No matter how you slice it, though, UPS has put up some great results.

Helping to propel a lot of this excess bottom-line growth has been a combination of slight margin expansion and share buybacks. Regarding the latter, the outstanding share count is down by approximately 9% over the last 10 years.

Looking forward, CFRA believes that UPS will compound its EPS at an annual rate of 8% over the next three years.

This would represent a major drop from the 34%+ CAGR UPS put up over the last 10 years.

However, I don’t see it as off-base at all.

As I just pointed out, we have to look at the 10-year EPS CAGR with caveats.

The difference between top-line and bottom-line growth in this case is very stark, and I explained why.

On the other hand, it’s unlikely for such a large delta to persist.

If we assume that revenue growth will remain in that high-single-digit range, it would be reasonable to expect EPS growth to come in pretty close to where CFRA is at here.

Buybacks alone could get you there.

And further margin expansion, aided by increasing automation at facilities, could also help.

UPS would then be able to grow the dividend at a like rate for the foreseeable future.

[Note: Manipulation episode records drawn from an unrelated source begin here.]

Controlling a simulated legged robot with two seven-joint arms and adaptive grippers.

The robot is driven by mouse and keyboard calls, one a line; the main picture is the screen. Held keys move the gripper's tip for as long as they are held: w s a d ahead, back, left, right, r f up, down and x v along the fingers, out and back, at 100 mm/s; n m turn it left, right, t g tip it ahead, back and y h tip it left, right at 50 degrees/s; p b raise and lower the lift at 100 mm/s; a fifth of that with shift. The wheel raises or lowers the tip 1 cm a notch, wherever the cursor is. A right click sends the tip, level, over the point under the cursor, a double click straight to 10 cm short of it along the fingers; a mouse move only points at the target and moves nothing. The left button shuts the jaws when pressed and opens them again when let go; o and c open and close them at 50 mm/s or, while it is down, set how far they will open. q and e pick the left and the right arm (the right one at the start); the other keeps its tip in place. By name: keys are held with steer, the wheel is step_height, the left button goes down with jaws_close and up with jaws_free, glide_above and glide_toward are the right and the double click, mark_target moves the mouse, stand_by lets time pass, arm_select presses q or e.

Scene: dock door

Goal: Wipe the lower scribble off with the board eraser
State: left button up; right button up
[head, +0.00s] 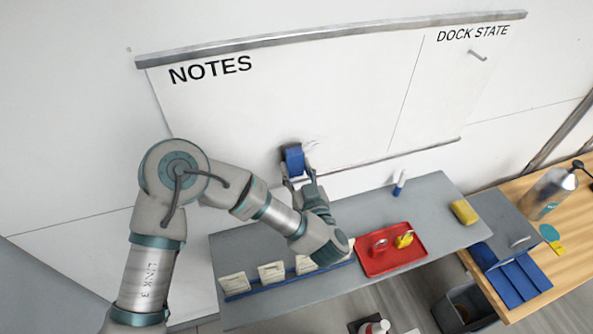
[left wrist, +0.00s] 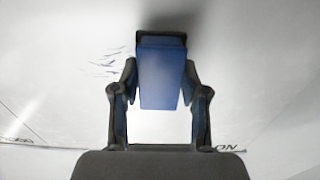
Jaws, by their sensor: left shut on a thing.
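My left gripper (head: 300,180) is shut on the blue board eraser (head: 294,160) and holds it up at the lower part of the whiteboard (head: 300,100), under the NOTES heading. In the left wrist view the blue eraser (left wrist: 162,75) sits between the two fingers, its dark pad at the far side toward the board. I cannot tell whether the pad touches the board. Faint dark scribble strokes (left wrist: 106,64) show beside the eraser in the left wrist view. In the head view a faint trace of the scribble (head: 311,145) shows just right of the eraser. My right gripper is not in view.
Below the board stands a grey table with a red tray (head: 393,262), a blue rack of cards (head: 290,281), a marker (head: 399,183) and a yellow sponge (head: 464,212). A wooden bench (head: 567,225) with a bottle (head: 548,192) is at the right.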

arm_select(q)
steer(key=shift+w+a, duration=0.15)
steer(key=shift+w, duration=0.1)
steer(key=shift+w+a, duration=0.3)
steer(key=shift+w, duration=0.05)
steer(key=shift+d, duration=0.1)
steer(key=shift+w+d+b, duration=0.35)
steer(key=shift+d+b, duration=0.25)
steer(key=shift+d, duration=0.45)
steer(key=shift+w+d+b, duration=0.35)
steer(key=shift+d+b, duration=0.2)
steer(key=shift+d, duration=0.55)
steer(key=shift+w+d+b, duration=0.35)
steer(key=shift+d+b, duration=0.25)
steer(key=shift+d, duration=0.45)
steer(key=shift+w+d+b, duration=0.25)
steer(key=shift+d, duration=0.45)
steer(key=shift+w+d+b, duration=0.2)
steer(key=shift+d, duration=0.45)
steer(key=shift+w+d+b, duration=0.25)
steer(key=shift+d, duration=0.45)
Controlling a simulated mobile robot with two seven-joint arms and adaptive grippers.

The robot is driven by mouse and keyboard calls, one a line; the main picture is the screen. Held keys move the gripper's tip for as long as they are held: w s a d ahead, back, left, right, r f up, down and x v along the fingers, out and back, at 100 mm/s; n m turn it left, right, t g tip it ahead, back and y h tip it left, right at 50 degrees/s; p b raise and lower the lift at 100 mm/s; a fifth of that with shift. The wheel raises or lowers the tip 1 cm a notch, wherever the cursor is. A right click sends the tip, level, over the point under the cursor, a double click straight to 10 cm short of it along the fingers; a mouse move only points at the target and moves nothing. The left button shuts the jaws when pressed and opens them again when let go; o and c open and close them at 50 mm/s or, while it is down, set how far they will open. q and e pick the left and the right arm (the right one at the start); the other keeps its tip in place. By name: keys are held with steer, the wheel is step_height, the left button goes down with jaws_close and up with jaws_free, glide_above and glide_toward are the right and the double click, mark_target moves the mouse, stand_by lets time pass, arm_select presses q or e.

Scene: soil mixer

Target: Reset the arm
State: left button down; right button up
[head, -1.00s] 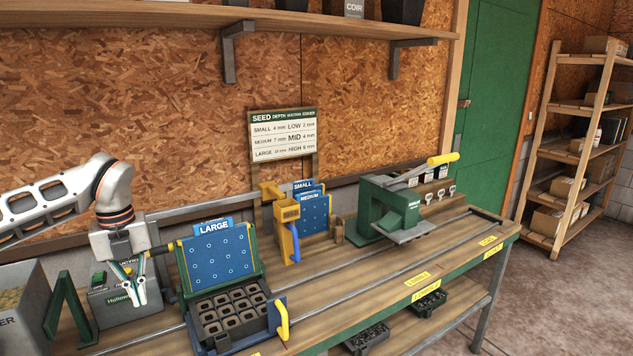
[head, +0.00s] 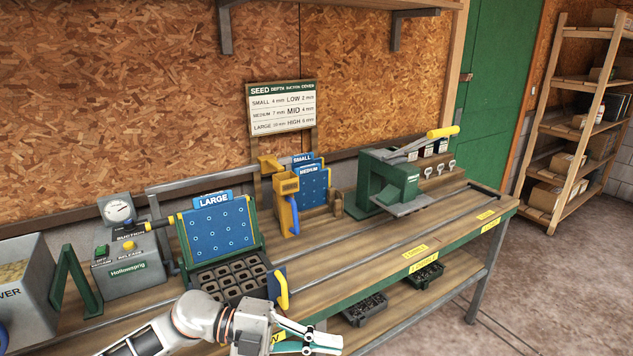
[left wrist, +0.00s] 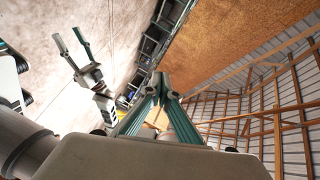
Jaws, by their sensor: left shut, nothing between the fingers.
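My left gripper (head: 318,342) is at the bottom of the head view, in front of the bench's front edge and below the seedling tray. It is shut and empty. In the left wrist view its two green fingers (left wrist: 160,88) meet at the tips. My right gripper (left wrist: 70,42) shows at the upper left of the left wrist view, with its two fingers apart and nothing between them. It is not in the head view.
On the bench stand the suction box (head: 128,265) with its gauge, the blue LARGE plate (head: 216,240), a black cell tray (head: 235,281) with a yellow handle, the SMALL and MEDIUM plates (head: 314,188), and a green press (head: 380,185). Shelves (head: 570,130) stand at right.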

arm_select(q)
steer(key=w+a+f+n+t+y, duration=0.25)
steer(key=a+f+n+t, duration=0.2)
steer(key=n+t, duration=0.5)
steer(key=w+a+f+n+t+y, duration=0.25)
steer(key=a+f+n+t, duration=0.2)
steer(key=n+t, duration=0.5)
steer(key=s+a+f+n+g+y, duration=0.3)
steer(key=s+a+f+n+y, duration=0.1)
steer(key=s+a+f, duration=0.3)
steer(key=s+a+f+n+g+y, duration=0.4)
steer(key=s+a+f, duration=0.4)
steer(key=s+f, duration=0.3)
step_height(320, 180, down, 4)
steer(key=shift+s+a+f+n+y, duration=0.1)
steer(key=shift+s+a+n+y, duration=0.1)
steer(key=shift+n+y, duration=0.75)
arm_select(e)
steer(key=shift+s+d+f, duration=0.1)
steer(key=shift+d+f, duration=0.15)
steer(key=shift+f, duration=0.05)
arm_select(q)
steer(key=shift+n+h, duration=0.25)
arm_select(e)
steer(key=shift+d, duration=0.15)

And pairing that ~8% dividend growth with a starting yield of 3.5% is a rather compelling combination of yield and growth, in my view.

Financial Position

Moving over to the balance sheet, UPS has a rock-solid financial position.

The long-term debt/equity ratio is 1.4, while the interest coverage ratio is approximately 25.

It’s due to low common equity, not an inordinate amount of debt, that the D/E ratio looks somewhat high.

Profitability is fairly robust.

Over the last five years, the firm has averaged annual net margin of 6.8% and annual return on equity of 192.2%.

ROE is obviously so high because of the low common equity I just touched on.

Net margin, however, could be higher. Signs of improvement have shown up over the last few years, and I think increasing automation will boost this metric further.

UPS has a terrific business that is positioned to benefit and profit from rising global consumerism.

And the company does have durable competitive advantages that include massive economies of scale, an established global network, cost efficiency, and high barriers to entry.

Of course, there are risks to consider.

Regulation, litigation, and competition are omnipresent risks in every industry.

Competition is heating up, with Amazon.com, Inc. (AMZN) building out a delivery network and insourcing logistics. This could hurt UPS doubly so, as Amazon is a large customer for UPS (accounting for more than 10% of annual revenue).

It’s possible that a recession is on the horizon. Such an event would temporarily reduce demand for goods and shipping, which would impact UPS.

The global supply chain is currently in a state of flux.

Soaring fuel costs are an issue. However, UPS does effectively hedge fuel price fluctuations with fuel surcharges.

Escalating labor costs are another risk.

I believe investors should carefully consider these risks, but I also think UPS can, and should, make for an excellent long-term investment.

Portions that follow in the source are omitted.